On the other hand, societies of developing countries are in great danger of socio-economic crises because, despite the fact that the cooperation with developed countries provided them with access to new technologies and foreign investments basically from the part of large corporations, it also fixed the position of developed and developing countries. What is meant here is the fact that developing societies became highly dependable on the international situation, which, in its turn, depends on the policy of developed countries, or to put it more precisely, on the policy and strategy of development of large corporations. This is particularly dangerous for ‘mono-industrial’ economies. As a result, the societies of developing countries would suffer the first if there were any economic crisis.
The consumption society and consumption as the main purpose of human life
Obviously, the process of globalisation affects all countries and all societies but, despite the fact that this process seems to be too global to affect the life of individuals, it still influences dramatically the position of people in society, their lifestyle, cultural norms and social behaviour.
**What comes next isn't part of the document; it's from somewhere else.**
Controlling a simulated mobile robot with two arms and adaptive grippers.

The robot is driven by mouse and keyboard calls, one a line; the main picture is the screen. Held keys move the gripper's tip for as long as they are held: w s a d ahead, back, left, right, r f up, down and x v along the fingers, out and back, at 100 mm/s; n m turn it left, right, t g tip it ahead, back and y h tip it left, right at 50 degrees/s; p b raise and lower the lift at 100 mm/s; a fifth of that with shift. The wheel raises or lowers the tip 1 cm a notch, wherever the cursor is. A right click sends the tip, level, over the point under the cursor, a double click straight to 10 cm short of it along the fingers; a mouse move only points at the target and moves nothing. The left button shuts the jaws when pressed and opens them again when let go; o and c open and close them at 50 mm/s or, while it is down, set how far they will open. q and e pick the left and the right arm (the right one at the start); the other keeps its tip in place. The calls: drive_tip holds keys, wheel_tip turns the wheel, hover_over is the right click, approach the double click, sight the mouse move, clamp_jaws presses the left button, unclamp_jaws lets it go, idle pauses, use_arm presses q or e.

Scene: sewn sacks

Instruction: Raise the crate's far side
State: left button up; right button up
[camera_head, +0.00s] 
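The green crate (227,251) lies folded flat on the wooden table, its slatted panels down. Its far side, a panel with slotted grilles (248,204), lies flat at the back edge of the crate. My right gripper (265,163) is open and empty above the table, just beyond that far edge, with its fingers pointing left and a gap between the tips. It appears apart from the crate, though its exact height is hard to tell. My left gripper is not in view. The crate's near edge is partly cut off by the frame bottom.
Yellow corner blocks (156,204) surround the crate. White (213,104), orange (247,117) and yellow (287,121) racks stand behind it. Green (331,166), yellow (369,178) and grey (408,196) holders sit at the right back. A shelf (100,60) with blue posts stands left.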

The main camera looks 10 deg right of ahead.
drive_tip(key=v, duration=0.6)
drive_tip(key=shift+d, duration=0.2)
At this respect, it is necessary to say that there is a great danger for individual’s life in the process of globalisation as well as for the society at large. This danger is the result of the formation of a new society, the society of consumption, which makes consumption the main purpose of life.
Actually, such a situation leads to the transformation of the purpose of human life and lifestyle that results in the formation of stereotypes concerning the social status of individuals. According to such stereotypes, “the more an individual may consume, the higher his social status is” (Mitchell and Schoeffel 2002:234).
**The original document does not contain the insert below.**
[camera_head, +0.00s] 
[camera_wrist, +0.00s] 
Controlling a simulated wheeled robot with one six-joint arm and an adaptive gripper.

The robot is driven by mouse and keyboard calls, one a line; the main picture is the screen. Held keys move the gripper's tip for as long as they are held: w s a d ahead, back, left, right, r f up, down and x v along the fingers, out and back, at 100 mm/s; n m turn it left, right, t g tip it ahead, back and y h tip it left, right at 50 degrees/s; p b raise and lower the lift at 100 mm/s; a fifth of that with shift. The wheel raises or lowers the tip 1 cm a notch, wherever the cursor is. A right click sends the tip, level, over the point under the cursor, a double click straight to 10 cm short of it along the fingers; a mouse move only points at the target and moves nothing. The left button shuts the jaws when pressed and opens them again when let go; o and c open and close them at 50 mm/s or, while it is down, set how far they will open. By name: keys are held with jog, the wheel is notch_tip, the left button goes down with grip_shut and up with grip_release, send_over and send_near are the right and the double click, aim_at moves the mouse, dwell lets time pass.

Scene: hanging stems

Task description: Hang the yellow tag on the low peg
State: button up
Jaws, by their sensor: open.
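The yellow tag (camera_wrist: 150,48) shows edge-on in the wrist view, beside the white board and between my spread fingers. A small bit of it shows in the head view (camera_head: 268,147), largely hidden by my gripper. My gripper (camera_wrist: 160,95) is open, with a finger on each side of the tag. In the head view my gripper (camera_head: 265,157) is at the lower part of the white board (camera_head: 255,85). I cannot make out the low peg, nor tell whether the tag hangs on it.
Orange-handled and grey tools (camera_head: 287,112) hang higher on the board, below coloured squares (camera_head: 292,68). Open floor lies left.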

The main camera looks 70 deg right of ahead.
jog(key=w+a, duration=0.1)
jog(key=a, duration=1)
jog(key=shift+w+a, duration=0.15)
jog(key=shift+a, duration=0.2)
Naturally, each individual is influenced by such changes and it happens even regardless, individual’s will since often social behaviour and cultural norms are acquired subconsciously. Nowadays consumption really becomes the dominating ideology in the contemporary society, as it has been just mentioned, and in the future this trend would be only stronger. What it practically means is that the ideology of consumption affects all spheres of human life and even changes its purpose.
In order to better understand these changes, it is necessary to discuss the entity of the consumption society. At this respect, it is necessary to analyse the situation from two different positions. On the one hand, there are producers of goods and services whose main goal is to sell their goods and services to consumers. On the other hand, there are consumers for whom the consumption of the goods and services has become the main goal of their life.
Speaking about producers of goods and services, it should be said that it is natural for them to strive for new market, and consequently new consumers in larger quantities. At this respect, the implementation of new technologies and communication systems is very helpful for them since they “contribute to the expansion of the goods and services of large producers in new markets” (Danaher 1999:297). Moreover, the process of globalisation also plays a very important role since it eliminates any financial boundaries and restriction in the international trade making goods and services become accessible for a larger number of consumers in new markets. In order to better understand the essence of this process, it is possible to draw an example. For instance, a company produces a certain good but when the national market gets saturated the company naturally expands in the foreign markets but in order to make the good more accessible for the consumers worldwide it can use Internet to promote and distribute the company’s product. As a result the company get enormous perspectives of economic growth.
The individual and collective agenda defined by the communication environment
Naturally, there are also consumers, which are also affected dramatically by the ideology of the consumption society but unlike companies, or producers of goods and services, the effects of this ideology and recent trends of globalisation, enforced by “the spread of new technologies and improvement of communication” (Dolan 1996:317), are rather negative. Moreover, the development of IT and media deteriorates the situation dramatically because individuals are constantly informed from different sources and in the future such ‘informatization’ of individuals will only increase. As a result, individuals are not simply informed but “are stimulated to increase consumption of goods and services” (Ellerman 2003:271).
As a result, in such a situation the consumption becomes the main goal of human life. In practical terms it means that people aim at the acquisition of goods and use of services of possibly more prestigious brands. As a result, the social status of an individual may be defined by his/her consumption abilities, i.e. by his/her ability to buy or use goods and services of a prestigious brand. But what is even more important in this situation is the fact that the quality and even necessity of these goods and services are not important for people what they are really interested in is the prestige of a brand.
Moreover, such attitude affects all spheres of human life, which includes culture as well. Not surprisingly that nowadays such terms as pop culture or mass art appear. In fact the main goal of such a kind culture is the same: to sell certain cultural product to a consumer and the consumer aims at consumption of a product that is currently the most prestigious or simply best selling. Actually, it should be pointed out that the role of new technologies and communication is particularly important in this process because the contemporary media distribute products of pop culture in enormous quantity practically without restrictions. In the future, it may result in a complete cultural degradation of human society and each individual in particular because, if the current trends kept growing, it would lead to the development of new generation of individuals which would be members of the consumption society where all moral and ethical values are susceptible to one main goal to consume and new technologies would “provide more opportunities to consume wider range of goods and services” (Khor 2001:388) that could be even objectively useless if not promoted via sophisticated means of communication, or media and, in all probability, due to the globalisation of the world economy, this process would involve all countries and, consequently, all people of the world.
Thus, taking into account all above mentioned, it is possible to conclude that the current process of globalisation and development of new technologies, especially IT, Internet and communication can produce a stimulating impact on the socio-economic development of different countries. However, even now it is obvious that the process of globalisation affects differently developed and developing countries, notably it is rather profitable for developed countries while developing countries are very susceptible to international situation and are dependent on developed countries. Moreover, the current positive effects of globalisation and development of technologies may turn to be rather negative in the future if profound structural changes did not occur in human society. it means that human society and each individual should refuse from the dominant ideology of the consumption society and return to basic humanistic values and cultural norms that make humans really human. Otherwise, the perspective of cultural degradation of people, overflowed by the most advanced and sophisticated but not always useful goods and services spread with the help of new technologies, would be quite real.